Denetleyen Kim, Denetlenen Kim? NATO’nun yeni stratejik konsepti ve benzeri meselelerin tartışıldığı dönemde İsmet Özel’in verdiği bir konferansa katılmıştım. Aldığım notlara göre belirtilen çerçevede İsmet Özel şu yorumu yapmıştı: ‘Dünya toplumları arasında asıl bölünme Soğuk Savaş döneminde yaşanan ideolojik bölünme değildi. Sovyet Bloku’nun çökmesi gerçek bir bölünme değildi. İki süper güç arasındaki bölünmeyi, asıl bölünme olarak algılamak yanlıştır. Asıl bölünme ‘denetleyen ve denetlenen arasındaki bölünmedir’. Dünya ölçeğinde işleyen ve uygulanan siyasi ve stratejik dili kim üretiyor ve uyguluyorsa, o denetleyen güçtür.
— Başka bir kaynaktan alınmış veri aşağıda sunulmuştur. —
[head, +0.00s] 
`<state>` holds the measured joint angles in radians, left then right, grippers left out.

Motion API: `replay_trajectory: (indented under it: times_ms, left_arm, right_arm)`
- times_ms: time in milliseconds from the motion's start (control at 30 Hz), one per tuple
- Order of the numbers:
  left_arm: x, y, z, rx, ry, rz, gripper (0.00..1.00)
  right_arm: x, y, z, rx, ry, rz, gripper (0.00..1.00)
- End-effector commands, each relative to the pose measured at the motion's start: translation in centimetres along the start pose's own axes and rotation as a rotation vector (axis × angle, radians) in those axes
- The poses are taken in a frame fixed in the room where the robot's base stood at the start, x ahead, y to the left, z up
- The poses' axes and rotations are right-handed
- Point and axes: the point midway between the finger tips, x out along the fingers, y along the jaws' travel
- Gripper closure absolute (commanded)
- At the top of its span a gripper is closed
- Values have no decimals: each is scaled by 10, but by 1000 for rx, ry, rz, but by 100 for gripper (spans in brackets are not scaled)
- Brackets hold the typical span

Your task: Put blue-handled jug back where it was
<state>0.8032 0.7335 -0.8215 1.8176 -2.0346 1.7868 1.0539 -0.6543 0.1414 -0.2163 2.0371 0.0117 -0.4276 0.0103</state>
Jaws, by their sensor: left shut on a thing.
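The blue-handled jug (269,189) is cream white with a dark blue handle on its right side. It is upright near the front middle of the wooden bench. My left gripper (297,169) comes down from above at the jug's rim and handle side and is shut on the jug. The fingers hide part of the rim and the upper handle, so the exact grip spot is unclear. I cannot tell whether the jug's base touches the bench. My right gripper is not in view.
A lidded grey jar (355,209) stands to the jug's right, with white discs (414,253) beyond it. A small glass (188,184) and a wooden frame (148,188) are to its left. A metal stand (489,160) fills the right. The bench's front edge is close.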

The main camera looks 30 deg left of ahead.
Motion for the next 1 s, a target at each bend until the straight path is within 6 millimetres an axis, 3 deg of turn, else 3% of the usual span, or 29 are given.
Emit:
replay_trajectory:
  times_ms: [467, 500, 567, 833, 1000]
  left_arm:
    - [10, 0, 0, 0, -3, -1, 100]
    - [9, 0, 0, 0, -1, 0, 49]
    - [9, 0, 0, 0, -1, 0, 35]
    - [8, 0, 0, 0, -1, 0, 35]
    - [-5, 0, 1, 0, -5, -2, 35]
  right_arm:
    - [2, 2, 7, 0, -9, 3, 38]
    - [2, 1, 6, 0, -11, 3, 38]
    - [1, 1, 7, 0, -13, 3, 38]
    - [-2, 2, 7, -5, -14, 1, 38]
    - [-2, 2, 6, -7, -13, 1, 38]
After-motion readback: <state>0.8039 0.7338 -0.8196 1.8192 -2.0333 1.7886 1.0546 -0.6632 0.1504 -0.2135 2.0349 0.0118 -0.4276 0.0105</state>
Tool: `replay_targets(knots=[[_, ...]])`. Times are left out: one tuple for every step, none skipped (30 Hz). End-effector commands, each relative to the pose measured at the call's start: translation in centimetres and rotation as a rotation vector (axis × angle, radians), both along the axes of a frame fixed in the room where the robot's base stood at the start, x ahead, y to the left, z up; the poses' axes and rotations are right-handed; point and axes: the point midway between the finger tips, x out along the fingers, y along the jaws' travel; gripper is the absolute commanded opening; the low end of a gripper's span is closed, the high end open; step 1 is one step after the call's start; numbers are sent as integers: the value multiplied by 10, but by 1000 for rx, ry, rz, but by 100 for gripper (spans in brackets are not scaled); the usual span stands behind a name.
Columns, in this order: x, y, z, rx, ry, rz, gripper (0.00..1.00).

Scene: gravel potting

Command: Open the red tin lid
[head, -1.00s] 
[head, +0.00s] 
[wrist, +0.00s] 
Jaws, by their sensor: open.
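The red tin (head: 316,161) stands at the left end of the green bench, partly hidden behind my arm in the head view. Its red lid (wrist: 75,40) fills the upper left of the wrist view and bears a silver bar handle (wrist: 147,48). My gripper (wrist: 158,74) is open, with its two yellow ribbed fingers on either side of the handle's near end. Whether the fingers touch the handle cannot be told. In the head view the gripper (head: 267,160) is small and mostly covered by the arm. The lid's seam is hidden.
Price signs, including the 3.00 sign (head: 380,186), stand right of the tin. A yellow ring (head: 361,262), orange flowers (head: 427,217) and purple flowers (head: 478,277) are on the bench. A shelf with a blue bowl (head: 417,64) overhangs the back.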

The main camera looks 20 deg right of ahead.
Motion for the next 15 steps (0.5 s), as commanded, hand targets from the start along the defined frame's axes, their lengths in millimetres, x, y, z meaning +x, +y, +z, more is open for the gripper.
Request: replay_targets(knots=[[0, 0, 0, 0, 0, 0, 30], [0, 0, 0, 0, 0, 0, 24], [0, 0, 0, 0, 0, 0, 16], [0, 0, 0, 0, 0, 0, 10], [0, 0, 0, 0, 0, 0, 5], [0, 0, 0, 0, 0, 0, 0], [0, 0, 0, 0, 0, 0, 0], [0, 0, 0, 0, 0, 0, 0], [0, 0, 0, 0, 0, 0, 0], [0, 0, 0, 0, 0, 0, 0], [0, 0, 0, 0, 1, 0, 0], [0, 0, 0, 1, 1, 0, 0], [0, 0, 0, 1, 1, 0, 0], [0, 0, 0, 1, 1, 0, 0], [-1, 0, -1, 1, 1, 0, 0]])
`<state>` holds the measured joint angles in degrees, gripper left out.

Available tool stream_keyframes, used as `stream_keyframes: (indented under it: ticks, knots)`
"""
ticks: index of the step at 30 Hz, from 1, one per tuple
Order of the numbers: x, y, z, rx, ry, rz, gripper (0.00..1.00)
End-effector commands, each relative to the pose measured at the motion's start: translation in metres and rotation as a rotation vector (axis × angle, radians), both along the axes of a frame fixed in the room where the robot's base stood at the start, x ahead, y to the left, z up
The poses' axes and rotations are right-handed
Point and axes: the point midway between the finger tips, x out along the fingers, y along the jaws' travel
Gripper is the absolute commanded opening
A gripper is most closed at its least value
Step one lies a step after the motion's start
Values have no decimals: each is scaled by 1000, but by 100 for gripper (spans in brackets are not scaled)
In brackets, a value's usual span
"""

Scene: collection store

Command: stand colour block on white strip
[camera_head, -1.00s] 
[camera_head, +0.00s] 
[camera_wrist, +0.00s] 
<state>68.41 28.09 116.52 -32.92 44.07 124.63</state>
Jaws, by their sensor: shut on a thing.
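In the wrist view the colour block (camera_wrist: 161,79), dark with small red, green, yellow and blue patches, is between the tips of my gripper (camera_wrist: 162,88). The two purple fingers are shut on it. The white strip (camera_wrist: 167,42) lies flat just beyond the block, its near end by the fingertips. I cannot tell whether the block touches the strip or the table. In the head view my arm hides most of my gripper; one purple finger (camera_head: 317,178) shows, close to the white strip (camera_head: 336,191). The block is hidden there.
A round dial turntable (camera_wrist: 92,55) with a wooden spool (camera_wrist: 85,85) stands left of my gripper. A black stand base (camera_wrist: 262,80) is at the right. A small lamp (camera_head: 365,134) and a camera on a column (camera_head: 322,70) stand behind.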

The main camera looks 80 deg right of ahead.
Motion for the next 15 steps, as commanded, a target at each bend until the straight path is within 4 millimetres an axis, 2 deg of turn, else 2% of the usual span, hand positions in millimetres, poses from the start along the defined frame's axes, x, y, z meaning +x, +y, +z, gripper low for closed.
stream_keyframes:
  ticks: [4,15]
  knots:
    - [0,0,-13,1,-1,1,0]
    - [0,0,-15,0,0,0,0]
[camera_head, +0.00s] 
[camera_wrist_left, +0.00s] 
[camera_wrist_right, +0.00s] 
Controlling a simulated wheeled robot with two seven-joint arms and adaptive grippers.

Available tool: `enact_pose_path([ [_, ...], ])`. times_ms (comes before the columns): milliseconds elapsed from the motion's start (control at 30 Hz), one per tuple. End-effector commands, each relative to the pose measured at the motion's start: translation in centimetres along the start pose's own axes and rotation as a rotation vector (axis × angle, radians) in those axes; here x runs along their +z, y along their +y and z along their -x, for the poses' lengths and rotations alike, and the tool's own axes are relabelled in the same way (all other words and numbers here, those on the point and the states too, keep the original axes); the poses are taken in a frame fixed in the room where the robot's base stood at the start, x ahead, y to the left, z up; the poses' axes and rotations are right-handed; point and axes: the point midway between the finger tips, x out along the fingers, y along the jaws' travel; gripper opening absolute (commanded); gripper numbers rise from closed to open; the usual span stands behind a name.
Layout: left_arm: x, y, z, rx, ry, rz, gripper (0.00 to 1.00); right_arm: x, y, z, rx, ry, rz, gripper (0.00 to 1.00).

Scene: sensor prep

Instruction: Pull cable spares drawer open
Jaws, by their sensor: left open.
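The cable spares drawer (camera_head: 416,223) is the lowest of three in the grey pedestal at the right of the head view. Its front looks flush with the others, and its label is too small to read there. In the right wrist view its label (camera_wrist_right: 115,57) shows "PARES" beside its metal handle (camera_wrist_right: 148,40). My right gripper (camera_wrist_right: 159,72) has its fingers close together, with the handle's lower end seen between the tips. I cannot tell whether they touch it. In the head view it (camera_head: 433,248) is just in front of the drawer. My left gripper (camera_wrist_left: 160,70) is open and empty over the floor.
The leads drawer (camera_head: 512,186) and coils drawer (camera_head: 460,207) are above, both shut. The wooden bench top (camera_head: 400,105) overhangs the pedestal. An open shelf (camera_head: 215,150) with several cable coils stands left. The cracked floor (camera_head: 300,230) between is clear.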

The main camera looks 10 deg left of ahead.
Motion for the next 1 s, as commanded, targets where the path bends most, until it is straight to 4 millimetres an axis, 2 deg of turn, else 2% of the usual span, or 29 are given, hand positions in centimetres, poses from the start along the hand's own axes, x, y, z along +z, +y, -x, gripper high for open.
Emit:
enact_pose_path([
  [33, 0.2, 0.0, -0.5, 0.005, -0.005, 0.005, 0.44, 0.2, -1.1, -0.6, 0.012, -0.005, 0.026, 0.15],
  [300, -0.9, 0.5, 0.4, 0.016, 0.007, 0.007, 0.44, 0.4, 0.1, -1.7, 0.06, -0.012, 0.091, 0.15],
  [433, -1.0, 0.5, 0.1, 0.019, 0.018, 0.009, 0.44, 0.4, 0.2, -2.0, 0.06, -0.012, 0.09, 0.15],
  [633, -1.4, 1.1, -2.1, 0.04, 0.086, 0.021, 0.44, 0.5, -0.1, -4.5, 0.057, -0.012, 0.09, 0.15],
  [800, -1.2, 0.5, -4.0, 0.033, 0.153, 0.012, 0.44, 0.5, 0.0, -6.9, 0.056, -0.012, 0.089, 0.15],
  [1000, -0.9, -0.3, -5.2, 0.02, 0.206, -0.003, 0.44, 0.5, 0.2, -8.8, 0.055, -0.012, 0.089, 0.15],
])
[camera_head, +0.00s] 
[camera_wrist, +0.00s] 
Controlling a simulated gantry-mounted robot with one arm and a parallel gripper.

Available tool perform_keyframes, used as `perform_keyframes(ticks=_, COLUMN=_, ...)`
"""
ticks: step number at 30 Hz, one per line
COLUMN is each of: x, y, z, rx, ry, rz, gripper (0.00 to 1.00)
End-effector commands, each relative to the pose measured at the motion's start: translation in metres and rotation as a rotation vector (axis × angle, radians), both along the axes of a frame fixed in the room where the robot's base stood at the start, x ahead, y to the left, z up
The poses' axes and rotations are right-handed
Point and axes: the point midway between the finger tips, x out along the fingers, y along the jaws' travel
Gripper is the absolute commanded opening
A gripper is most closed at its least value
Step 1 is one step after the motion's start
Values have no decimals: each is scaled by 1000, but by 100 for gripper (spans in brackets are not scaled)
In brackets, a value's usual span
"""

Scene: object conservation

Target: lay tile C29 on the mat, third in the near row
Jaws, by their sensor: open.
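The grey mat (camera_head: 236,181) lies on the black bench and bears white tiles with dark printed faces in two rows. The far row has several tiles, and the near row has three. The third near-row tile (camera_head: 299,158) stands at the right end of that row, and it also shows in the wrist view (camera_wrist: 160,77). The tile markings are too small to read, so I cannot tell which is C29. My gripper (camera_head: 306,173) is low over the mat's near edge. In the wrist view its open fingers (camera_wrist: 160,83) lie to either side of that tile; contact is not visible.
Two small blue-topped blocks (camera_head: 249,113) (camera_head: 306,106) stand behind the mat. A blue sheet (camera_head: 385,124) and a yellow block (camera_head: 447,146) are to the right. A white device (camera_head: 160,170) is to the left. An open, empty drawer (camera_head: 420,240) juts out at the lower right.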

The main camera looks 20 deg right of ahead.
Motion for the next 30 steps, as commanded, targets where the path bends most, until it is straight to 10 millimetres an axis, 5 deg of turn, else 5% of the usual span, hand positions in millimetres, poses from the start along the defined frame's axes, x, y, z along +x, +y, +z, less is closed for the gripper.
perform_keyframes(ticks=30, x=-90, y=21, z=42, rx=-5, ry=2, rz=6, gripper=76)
Üretilen siyasi-stratejik model hangi coğrafyada uygulanıyorsa o da denetlenen güçtür.’ I. Wallerstein ‘SSCB, batının öteki yüzüdür. Onun çöküşü ötekinin değil, batı paradigmasının bir yüzünün çöküşüdür’ tespitini yapar. 1990 sonrası mücadelenin üçüncü dalga / iletişim ağları üzerinden toplumları denetleyen güçle İslâm coğrafyası arasında olacağını A. Toffler haykırır.

Demek ki gerçek bölünmeyi ‘kültürler arasında ayrım yapan ve İslâm dünyasını Ortaçağ’ın artığı gören Batı’ üretti, şimdi de uygulamaktadır. Zaten ‘isyanın baş gösterdiği ülkelerde yaşananları gizleyerek’ Arap baharı, demokratikleşme şeklinde tanımlama kavramlardan tutun, isyan sürecinin her aşamasında uygulanan teknikler, meseleyi müdahale kıvamına taşıma biçimi denetleyen-denetlenen ilişkisini açıkça ortaya koymaktadır. Bunu söylediğimizde Ortadoğu’da fiilen işleyen otoriter ve totaliter sistemleri desteklediğimiz sonucu çıkarılıyor. Bu doğru değildir, zerre kadar izanı olan bir insan böyle bir şeyi savunamaz. Bu noktada dikkat edilmesi gereken konu başkadır: Otoriter, totaliter sistemleri besleyen, büyüten, milletin başına bela eden güçle, şu an bunları dağıtan, yerlerine kontrol edebileceği aktörleri ayarlayan, destekleyen güç aynıdır. Olup bitenin demokrasi ve özgürlükle hiçbir alakası yoktur.

Önce Bütün Mesele Dindi, Şimdi Ne? Tablo bu olduğu halde ‘denetleyen gücün parçası olmak, buna alkış tutmak, eleştireni aşağılamak’ hangi dine, hangi düşünceye uygundur? Bu öfkenin arkasında içinden çıkılması güç bir bağımlılık olmasın! Uzun süredir Irak’ta akıtılan kanı mubah gören ya da tevile imkân veren bir tane dini metin göstermek mümkün mü? Bırakın sahih olmasını, bir tane hadis göstermek mümkün mü? Haydi, lazım değil, göstereceğin dini ifade uydurma olsun! Dinden imandan bahsedersiniz ama gösteremezsiniz. Çünkü zulmün izahı yoktur. Böyle durumda bütün kelimeler susar. Vicdanların konuşması gerekir, eğer vicdan da susarsa bunun adı zulme ortak olmaktır. Bir taraftan ‘önemli olan gönül, gönül sıralaması’ diyerek inceden inceye toplumun dini algısına gönderme yapacaksın, oradan besleneceksin, diğer taraftan dünya ekonomik sermayesinin tedricen yer değiştirmesinin açtığı çatlağı aşmak için Haçlı Seferi’ne çıkan batılı güçlerin parçası olacaksın, alkışlayacaksın, değişim edebiyatı yapacaksın, ondan sonra da sıkı Müslüman geçineceksin, özgürlükçü olacaksın, demokrat olacaksın. Hadi, oradan!